Exercise requirements:
The data below holds the lines to copy: everything from the line containing "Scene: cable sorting" to the line containing "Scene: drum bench", both ends included, set down exactly.

Data lines:
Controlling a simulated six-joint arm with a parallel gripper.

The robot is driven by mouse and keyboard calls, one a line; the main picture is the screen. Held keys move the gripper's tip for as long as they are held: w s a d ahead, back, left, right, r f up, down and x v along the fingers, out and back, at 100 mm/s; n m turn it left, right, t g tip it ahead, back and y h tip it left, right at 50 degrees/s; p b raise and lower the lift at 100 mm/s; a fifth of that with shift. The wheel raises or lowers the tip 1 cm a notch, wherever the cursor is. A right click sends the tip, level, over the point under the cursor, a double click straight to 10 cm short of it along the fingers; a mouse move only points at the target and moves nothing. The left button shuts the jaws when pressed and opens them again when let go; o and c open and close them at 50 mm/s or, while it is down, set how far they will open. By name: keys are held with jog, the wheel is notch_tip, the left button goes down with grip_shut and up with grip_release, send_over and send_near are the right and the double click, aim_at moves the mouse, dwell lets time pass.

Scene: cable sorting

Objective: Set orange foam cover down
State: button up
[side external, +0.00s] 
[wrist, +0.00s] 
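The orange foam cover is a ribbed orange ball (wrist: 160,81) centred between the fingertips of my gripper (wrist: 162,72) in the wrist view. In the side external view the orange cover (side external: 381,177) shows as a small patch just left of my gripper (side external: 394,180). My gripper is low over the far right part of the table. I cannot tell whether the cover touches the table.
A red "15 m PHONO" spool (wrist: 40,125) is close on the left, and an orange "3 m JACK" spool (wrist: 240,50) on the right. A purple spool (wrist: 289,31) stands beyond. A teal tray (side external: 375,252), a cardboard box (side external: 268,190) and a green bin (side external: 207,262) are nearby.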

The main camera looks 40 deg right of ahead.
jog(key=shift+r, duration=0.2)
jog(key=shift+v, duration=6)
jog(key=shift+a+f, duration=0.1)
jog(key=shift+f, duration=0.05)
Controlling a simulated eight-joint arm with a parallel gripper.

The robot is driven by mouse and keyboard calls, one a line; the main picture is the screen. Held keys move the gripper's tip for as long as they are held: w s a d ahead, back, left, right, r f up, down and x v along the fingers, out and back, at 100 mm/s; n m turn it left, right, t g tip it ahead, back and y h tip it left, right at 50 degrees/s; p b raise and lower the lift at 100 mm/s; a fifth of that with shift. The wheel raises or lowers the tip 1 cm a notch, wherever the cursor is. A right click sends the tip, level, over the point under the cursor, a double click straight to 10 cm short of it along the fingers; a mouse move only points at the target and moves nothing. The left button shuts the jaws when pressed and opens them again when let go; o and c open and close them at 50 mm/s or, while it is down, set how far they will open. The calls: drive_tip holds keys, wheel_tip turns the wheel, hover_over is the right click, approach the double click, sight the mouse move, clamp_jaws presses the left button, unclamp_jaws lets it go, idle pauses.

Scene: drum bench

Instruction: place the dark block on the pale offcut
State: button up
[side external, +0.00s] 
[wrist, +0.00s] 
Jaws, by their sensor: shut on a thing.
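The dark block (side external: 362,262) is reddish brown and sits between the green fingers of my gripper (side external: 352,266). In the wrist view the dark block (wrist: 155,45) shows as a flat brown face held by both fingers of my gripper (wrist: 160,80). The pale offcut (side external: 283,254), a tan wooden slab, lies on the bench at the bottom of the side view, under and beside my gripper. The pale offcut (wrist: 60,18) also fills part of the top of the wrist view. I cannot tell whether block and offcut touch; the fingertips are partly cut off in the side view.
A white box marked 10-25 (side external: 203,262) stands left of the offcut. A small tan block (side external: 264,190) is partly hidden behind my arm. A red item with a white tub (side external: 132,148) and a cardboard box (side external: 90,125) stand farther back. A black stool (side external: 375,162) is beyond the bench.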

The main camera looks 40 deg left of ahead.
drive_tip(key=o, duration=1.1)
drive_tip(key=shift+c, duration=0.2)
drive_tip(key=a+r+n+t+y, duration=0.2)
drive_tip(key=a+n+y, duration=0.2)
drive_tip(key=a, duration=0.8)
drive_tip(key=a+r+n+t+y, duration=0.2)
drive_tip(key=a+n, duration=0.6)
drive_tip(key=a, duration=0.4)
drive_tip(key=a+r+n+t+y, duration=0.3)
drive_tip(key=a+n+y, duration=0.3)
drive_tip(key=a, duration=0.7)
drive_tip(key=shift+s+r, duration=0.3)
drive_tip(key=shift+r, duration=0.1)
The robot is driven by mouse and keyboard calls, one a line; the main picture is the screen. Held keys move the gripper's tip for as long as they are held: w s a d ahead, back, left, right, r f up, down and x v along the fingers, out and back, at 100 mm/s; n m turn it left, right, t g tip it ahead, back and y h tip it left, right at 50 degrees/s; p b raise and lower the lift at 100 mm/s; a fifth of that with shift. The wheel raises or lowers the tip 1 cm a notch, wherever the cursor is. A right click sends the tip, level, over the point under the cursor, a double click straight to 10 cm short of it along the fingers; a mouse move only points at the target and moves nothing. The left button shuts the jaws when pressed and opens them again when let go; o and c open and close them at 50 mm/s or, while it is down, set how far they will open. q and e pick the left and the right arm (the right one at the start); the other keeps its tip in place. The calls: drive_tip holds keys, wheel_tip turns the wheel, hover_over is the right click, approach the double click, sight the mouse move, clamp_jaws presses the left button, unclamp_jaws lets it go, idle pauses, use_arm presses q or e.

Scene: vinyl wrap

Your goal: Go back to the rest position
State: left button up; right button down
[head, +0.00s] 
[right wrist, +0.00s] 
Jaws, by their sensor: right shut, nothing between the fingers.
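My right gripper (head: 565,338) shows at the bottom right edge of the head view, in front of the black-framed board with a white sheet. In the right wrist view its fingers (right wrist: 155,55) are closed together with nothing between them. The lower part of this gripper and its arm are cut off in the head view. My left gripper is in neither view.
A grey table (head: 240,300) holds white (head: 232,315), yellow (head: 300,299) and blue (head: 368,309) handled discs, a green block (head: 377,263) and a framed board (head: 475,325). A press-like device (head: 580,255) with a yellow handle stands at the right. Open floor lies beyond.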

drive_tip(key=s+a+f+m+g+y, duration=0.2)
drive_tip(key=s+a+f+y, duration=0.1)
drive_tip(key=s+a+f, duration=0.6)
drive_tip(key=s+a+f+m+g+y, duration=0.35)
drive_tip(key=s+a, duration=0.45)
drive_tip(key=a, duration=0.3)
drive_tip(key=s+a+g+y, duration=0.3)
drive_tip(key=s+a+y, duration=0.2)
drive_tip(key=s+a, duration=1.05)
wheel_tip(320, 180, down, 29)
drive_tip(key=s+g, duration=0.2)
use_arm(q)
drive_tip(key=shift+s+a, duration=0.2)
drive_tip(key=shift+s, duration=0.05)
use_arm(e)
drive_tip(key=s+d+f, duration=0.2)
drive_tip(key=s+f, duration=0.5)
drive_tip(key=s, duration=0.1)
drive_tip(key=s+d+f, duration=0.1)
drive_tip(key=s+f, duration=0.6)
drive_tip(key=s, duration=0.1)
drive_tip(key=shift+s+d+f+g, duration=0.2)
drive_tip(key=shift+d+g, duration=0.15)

Exercise answer:
Scene: cable sorting

Objective: Set orange foam cover down
State: button up
[side external, +0.00s] 
[wrist, +0.00s] 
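The orange foam cover is a ribbed orange ball (wrist: 160,81) centred between the fingertips of my gripper (wrist: 162,72) in the wrist view. In the side external view the orange cover (side external: 381,177) shows as a small patch just left of my gripper (side external: 394,180). My gripper is low over the far right part of the table. I cannot tell whether the cover touches the table.
A red "15 m PHONO" spool (wrist: 40,125) is close on the left, and an orange "3 m JACK" spool (wrist: 240,50) on the right. A purple spool (wrist: 289,31) stands beyond. A teal tray (side external: 375,252), a cardboard box (side external: 268,190) and a green bin (side external: 207,262) are nearby.

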The main camera looks 40 deg right of ahead.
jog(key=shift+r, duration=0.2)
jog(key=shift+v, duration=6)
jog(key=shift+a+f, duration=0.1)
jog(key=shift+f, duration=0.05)
Controlling a simulated eight-joint arm with a parallel gripper.

The robot is driven by mouse and keyboard calls, one a line; the main picture is the screen. Held keys move the gripper's tip for as long as they are held: w s a d ahead, back, left, right, r f up, down and x v along the fingers, out and back, at 100 mm/s; n m turn it left, right, t g tip it ahead, back and y h tip it left, right at 50 degrees/s; p b raise and lower the lift at 100 mm/s; a fifth of that with shift. The wheel raises or lowers the tip 1 cm a notch, wherever the cursor is. A right click sends the tip, level, over the point under the cursor, a double click straight to 10 cm short of it along the fingers; a mouse move only points at the target and moves nothing. The left button shuts the jaws when pressed and opens them again when let go; o and c open and close them at 50 mm/s or, while it is down, set how far they will open. The calls: drive_tip holds keys, wheel_tip turns the wheel, hover_over is the right click, approach the double click, sight the mouse move, clamp_jaws presses the left button, unclamp_jaws lets it go, idle pauses.

Scene: drum bench

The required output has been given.